■ Task directions: Transcribe the material from its first line onward, ending with the line that contains "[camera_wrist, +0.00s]" and adding nothing beyond it.

■ Data block:
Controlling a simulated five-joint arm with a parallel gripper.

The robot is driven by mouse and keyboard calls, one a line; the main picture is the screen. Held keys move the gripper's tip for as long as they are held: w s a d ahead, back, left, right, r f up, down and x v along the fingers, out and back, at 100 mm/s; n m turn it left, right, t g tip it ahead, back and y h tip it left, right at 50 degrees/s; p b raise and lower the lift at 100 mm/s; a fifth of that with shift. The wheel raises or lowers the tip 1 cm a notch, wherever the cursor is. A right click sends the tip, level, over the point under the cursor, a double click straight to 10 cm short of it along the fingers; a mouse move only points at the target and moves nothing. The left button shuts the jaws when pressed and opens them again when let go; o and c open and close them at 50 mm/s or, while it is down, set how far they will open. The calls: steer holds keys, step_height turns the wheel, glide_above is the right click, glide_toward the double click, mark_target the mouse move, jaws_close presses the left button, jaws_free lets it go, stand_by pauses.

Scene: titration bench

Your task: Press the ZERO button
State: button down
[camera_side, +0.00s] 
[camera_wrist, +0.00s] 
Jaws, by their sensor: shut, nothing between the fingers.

■ Solution to this exercise:
Controlling a simulated five-joint arm with a parallel gripper.

The robot is driven by mouse and keyboard calls, one a line; the main picture is the screen. Held keys move the gripper's tip for as long as they are held: w s a d ahead, back, left, right, r f up, down and x v along the fingers, out and back, at 100 mm/s; n m turn it left, right, t g tip it ahead, back and y h tip it left, right at 50 degrees/s; p b raise and lower the lift at 100 mm/s; a fifth of that with shift. The wheel raises or lowers the tip 1 cm a notch, wherever the cursor is. A right click sends the tip, level, over the point under the cursor, a double click straight to 10 cm short of it along the fingers; a mouse move only points at the target and moves nothing. The left button shuts the jaws when pressed and opens them again when let go; o and c open and close them at 50 mm/s or, while it is down, set how far they will open. The calls: steer holds keys, step_height turns the wheel, glide_above is the right click, glide_toward the double click, mark_target the mouse move, jaws_close presses the left button, jaws_free lets it go, stand_by pauses.

Scene: titration bench

Your task: Press the ZERO button
State: button down
[camera_side, +0.00s] 
[camera_wrist, +0.00s] 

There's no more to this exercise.